### [GIVEN REQUEST]
Lines from the one containing "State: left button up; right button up" to the one containing "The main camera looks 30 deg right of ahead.", both lines included, are to be extracted exactly from the data below; pictures are excluded.
━━━ SUPPLIED DATA
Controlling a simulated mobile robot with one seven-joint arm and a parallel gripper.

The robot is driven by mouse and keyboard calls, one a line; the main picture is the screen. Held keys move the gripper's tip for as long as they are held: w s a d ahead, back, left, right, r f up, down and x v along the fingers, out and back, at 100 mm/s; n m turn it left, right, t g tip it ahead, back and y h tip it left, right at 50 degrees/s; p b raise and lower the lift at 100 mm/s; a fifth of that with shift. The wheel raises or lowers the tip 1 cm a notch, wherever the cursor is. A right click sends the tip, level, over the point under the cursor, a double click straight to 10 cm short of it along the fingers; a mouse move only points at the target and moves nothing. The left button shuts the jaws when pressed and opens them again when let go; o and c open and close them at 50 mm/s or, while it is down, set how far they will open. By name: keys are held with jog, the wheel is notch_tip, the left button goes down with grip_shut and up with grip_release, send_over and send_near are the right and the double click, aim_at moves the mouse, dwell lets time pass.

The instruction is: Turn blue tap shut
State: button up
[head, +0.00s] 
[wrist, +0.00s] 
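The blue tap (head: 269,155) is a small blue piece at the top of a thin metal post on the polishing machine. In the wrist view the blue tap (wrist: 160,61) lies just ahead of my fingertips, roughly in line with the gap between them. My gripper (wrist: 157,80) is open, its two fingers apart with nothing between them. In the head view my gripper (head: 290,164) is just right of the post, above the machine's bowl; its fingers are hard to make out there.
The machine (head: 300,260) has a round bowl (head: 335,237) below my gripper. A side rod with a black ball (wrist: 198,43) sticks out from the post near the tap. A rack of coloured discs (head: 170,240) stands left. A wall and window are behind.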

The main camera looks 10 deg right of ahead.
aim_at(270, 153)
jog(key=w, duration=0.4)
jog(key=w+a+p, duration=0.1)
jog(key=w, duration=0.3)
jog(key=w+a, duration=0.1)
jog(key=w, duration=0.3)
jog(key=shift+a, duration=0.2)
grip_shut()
━━━━━━
━━━ SUPPLIED DATA
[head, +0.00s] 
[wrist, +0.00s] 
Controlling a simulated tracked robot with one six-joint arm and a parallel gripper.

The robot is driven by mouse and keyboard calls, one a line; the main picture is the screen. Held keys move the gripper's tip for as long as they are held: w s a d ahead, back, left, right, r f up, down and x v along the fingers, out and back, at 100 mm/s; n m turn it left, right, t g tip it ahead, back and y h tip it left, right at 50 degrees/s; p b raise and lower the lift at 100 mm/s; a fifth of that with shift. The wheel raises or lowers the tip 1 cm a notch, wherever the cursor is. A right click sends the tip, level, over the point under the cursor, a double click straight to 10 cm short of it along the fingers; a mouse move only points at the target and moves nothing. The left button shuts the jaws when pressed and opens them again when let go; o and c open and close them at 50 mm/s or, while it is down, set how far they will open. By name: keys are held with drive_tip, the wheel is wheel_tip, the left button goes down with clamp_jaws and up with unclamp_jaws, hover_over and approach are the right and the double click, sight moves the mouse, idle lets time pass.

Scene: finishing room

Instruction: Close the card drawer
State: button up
━━━━━━
━━━ SUPPLIED DATA
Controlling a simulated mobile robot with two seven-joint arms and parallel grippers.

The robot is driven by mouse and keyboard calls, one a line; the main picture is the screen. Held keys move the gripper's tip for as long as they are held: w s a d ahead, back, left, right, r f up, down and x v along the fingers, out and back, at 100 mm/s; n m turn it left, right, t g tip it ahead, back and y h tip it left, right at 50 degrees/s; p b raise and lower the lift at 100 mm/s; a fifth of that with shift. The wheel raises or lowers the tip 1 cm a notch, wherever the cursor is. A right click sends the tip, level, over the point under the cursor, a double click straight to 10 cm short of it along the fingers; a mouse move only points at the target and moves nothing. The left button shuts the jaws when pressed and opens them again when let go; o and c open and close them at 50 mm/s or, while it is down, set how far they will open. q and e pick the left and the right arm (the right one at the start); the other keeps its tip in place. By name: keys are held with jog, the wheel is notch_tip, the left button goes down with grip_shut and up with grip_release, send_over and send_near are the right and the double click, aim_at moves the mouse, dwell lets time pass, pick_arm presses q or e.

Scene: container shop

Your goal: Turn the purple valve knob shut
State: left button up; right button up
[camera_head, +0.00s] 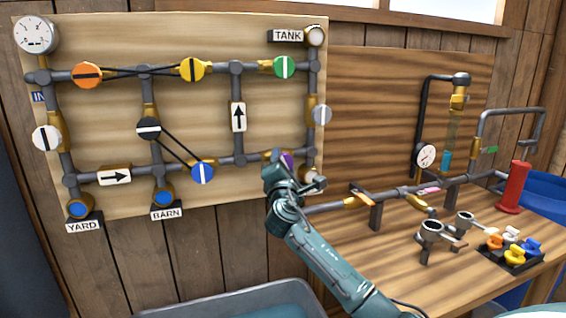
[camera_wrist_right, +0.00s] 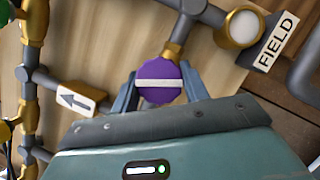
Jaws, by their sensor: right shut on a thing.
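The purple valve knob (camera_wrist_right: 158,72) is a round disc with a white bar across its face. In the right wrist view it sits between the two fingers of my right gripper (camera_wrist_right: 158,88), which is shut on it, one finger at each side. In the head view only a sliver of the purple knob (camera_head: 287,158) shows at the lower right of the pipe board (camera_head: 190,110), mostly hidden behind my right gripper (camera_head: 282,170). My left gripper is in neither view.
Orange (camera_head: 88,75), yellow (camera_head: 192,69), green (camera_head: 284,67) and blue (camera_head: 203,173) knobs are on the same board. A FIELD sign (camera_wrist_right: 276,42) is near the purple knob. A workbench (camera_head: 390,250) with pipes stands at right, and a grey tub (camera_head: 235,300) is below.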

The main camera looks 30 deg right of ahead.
━━━━━━
### [FINISHED ANSWER]
State: left button up; right button up
[camera_head, +0.00s] 
[camera_wrist_right, +0.00s] 
Jaws, by their sensor: right shut on a thing.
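The purple valve knob (camera_wrist_right: 158,72) is a round disc with a white bar across its face. In the right wrist view it sits between the two fingers of my right gripper (camera_wrist_right: 158,88), which is shut on it, one finger at each side. In the head view only a sliver of the purple knob (camera_head: 287,158) shows at the lower right of the pipe board (camera_head: 190,110), mostly hidden behind my right gripper (camera_head: 282,170). My left gripper is in neither view.
Orange (camera_head: 88,75), yellow (camera_head: 192,69), green (camera_head: 284,67) and blue (camera_head: 203,173) knobs are on the same board. A FIELD sign (camera_wrist_right: 276,42) is near the purple knob. A workbench (camera_head: 390,250) with pipes stands at right, and a grey tub (camera_head: 235,300) is below.

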The main camera looks 30 deg right of ahead.

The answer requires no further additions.